With these examples of self-legitimization we come to two questions with implications of power and government; “who decides what knowledge is, and who knows what needs to be decided?”
Now, with all this said, I know that science isn’t inherently malicious. As Crowley’s 11th theorem of Magick states:
Science enables us to take advantage of the continuity of Nature by the empirical application of certain principles whose interplay involves different orders of idea connected with each other in a way beyond our present comprehension.
But what a shame that the Master Beast would submit himself to the “gold standard” of scientific review. There are aspects of Nature which elude continuity and empirical application, and Crowley had surely known that. Poo-poo to him for seeking legitimation of something which cannot/need not be legitimized. Could the tunnel-visioned, economic, self-legitimating ouroboros of science uncover the entirety of the Universe, of the Multi-verse, and the very essence of even things which escape all reason?
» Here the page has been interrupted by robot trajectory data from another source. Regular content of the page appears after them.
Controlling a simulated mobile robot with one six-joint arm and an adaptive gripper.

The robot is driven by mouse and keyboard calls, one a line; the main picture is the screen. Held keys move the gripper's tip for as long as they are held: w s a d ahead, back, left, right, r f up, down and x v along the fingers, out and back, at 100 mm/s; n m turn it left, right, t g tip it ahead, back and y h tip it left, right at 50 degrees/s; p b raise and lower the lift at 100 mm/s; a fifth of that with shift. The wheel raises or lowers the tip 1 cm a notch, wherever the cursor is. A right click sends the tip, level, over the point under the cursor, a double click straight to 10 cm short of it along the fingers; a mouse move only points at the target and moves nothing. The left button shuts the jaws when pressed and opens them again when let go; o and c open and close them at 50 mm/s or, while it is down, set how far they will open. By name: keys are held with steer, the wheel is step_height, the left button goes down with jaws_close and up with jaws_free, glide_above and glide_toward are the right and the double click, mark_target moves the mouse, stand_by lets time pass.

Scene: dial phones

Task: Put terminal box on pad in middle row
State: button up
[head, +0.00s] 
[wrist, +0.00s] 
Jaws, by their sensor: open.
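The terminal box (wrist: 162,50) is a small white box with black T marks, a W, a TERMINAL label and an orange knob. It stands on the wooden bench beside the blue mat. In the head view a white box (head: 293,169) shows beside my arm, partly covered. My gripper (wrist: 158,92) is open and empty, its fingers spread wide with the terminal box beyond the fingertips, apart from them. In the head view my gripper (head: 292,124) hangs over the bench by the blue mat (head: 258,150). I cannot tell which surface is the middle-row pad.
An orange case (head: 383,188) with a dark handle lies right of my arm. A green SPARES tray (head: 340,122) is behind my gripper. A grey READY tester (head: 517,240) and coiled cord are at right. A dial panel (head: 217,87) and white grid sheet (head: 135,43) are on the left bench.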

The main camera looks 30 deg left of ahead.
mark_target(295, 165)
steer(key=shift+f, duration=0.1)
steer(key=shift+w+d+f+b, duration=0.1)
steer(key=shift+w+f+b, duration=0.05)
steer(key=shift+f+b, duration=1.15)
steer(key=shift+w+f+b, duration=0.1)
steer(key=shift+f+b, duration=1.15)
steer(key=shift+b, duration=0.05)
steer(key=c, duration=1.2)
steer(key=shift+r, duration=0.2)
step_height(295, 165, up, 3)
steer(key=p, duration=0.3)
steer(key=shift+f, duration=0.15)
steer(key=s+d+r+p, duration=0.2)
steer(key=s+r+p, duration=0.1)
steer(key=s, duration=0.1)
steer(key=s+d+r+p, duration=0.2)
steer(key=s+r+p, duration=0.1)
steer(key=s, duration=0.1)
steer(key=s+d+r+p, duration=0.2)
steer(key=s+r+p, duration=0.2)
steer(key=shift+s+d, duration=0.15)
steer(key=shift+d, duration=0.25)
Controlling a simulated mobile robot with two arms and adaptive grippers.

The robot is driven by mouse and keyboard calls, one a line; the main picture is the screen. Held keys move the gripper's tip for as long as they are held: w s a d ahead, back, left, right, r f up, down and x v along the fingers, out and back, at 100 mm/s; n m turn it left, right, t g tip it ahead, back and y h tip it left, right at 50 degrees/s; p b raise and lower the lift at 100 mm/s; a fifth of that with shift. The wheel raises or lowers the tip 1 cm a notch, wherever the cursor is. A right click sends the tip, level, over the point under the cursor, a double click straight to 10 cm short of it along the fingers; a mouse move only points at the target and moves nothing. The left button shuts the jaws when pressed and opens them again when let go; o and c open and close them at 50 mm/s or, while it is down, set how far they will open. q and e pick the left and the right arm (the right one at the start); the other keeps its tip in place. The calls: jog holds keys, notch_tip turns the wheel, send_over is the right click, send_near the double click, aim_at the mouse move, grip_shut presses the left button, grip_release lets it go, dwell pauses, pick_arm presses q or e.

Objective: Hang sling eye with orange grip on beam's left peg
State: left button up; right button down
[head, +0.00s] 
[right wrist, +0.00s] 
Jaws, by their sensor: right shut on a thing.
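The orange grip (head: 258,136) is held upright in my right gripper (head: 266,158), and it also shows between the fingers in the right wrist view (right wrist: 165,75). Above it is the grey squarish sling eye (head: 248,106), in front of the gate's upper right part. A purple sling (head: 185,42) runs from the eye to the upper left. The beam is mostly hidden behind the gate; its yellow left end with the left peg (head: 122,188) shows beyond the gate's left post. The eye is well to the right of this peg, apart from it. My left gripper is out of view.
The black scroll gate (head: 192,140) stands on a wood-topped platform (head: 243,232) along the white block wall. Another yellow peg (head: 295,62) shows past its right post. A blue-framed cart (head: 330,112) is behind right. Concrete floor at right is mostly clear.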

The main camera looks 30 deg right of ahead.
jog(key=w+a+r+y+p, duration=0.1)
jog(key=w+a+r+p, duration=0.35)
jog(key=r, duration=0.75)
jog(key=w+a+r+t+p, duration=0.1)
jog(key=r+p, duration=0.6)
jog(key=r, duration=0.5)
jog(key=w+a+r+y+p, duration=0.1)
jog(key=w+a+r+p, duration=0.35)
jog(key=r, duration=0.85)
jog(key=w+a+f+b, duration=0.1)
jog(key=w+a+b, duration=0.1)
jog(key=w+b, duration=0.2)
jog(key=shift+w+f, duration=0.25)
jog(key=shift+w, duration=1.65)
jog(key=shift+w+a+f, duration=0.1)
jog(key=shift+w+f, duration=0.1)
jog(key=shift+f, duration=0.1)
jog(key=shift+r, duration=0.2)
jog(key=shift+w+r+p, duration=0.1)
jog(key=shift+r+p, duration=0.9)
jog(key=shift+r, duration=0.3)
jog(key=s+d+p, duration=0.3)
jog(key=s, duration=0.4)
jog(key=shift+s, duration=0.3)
What I am saying is that if you practice magic or ascribe to an empirically unprovable faith, do not be shy! Take great pleasure that your activities are unknowable and ungraspable. Take great pleasure that your activities can’t be legitimated in our current body of scientific knowledge! Take great pleasure that you acknowledge the empirically, maximally invisible!
Be joyous in its irregularity.
Man is ignorant of the nature of his own being and powers. Even his idea of his limitations is based on experience of the past, and every step in his progress extends his empire. There is therefore no reason to assign theoretical limits to what he may be, or to what he may do.